I've always found Branca and Chatham rhythmically challenged - they have no idea about anything outside a bare understanding of four / four even though very complicated things can be done within four. Simple things in four can also be very enjoyable. Yet they've never demonstrated any awareness of that in my mind. Branca and Chatham, yes all in all about textures and the high hype of "overtones," but frankly Keith Rowe, Derek Baily, Jimi Hendrix, Fred Frith, Elliot Sharp, Davey Williams etc...and yes even Sonic Youth (even though they say they learned their tricks from Branca), my bloody valentine, most definitely steve cropper, many punk bands and many others probably have done much more to move and explore what guitars can actually do then the two of them combined- I'll have to say I've always found them both pretty week in compositionally, maybe a little better in theory and volume - don't believe the hype. I finally had to say it in print.

Brian Olewnick said...

Thanks, Chris!

I take your point.
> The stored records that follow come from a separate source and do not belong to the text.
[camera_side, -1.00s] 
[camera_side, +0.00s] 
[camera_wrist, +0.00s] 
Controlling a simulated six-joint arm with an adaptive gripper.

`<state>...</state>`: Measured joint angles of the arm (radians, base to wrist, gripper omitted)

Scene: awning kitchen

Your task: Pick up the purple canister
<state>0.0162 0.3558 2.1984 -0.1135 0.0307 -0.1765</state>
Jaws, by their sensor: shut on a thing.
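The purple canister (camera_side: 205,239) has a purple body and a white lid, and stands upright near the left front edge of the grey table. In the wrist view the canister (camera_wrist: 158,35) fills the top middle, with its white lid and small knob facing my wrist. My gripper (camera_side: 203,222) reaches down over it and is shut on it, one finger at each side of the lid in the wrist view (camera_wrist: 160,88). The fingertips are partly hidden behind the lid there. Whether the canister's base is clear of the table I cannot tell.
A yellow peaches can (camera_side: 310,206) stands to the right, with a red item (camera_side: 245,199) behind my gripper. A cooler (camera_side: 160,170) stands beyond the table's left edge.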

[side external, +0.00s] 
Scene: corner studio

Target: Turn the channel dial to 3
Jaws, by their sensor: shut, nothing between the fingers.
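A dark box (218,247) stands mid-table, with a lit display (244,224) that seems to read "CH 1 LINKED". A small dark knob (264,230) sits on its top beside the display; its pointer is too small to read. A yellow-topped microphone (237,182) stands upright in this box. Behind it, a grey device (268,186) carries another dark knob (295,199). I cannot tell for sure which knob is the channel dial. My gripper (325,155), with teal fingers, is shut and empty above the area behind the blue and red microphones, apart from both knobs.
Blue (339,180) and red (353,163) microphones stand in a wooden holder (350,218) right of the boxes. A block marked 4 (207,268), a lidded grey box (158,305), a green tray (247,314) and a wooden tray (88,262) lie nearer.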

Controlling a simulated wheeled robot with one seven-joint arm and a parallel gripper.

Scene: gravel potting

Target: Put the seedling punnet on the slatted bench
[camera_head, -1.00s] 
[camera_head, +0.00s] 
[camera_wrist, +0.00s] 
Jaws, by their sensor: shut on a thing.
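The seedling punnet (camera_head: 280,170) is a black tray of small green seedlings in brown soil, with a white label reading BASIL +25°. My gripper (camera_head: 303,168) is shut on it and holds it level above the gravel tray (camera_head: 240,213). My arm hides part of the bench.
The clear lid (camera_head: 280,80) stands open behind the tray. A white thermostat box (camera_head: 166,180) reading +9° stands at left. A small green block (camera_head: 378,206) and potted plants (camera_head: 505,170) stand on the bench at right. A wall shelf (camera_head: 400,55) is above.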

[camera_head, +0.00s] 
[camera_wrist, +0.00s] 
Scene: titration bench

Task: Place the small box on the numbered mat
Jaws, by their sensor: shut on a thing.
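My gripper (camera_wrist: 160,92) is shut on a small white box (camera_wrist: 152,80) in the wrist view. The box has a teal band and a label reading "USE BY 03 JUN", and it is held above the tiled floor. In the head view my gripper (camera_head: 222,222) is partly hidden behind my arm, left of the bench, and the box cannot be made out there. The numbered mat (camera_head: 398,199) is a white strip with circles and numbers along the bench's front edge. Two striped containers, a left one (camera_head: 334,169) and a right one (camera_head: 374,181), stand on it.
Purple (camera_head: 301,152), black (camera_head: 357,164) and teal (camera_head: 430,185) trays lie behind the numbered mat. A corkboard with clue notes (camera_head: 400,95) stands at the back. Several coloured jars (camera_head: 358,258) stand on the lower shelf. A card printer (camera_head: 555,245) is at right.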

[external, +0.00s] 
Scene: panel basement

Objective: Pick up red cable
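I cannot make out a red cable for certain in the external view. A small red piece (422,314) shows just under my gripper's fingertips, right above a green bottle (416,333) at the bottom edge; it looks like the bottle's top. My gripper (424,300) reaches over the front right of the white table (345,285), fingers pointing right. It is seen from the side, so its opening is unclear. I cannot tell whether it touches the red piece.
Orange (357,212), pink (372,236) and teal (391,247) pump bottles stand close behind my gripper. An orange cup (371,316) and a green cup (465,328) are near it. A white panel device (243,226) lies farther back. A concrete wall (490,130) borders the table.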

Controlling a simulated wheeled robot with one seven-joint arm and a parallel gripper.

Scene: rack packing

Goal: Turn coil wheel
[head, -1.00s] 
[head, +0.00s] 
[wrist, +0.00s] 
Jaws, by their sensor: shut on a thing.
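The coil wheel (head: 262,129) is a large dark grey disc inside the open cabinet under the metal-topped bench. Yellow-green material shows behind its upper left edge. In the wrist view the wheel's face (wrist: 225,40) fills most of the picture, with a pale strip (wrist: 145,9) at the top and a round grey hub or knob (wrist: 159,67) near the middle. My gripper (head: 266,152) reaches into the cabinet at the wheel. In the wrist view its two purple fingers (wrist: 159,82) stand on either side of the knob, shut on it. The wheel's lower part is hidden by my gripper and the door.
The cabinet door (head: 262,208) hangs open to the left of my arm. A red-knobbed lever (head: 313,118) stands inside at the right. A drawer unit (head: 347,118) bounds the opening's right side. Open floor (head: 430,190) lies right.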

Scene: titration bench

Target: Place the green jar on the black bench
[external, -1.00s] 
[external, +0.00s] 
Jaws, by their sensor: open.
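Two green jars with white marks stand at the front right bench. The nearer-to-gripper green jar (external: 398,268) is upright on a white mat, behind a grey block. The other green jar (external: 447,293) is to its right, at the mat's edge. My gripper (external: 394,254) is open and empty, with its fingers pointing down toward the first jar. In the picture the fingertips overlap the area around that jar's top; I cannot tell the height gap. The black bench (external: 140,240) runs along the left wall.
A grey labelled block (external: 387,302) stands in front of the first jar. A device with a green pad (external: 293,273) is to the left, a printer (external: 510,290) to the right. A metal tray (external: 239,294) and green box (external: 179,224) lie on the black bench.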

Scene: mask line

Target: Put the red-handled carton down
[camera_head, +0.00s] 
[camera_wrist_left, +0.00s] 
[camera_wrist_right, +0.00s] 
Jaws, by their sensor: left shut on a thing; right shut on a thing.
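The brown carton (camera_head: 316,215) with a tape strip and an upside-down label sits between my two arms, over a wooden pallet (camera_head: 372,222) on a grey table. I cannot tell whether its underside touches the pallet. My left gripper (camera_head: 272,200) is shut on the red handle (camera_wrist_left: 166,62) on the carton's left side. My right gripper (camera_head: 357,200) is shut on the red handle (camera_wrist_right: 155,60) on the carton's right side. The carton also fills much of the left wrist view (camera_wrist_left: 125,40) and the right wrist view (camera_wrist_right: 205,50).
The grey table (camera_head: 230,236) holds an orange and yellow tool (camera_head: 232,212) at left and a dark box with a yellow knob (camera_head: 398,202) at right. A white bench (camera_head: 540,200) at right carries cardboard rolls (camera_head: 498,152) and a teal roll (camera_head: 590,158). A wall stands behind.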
While when push comes to shove, I'll obviously take Rowe over these folk, I still have room for their best work. With Branca, I can't say I've followed him at all since Symphony's # 8 & 10, which I liked. I just had the impression that subsequent work was treading water and/or overblown. That said, "The Ascension" remains my favorite of his. I was wondering how I'd feel if I came across that today for the first time. In 1981 or so, it sounded vital and I retain that impression, if only via nostalgia.

I take your point as well about the rhythm though as such, it normally doesn't bug me in Branca, even though I always found Wischerth's drumming to be pretty leaden. In the Chatham show the other night, it wore thin, not just in the sock cymbal but overall. Not sure it's possible to get 200 guitars to sound as rhythmically crisp as five or six, not sure it's wise to try.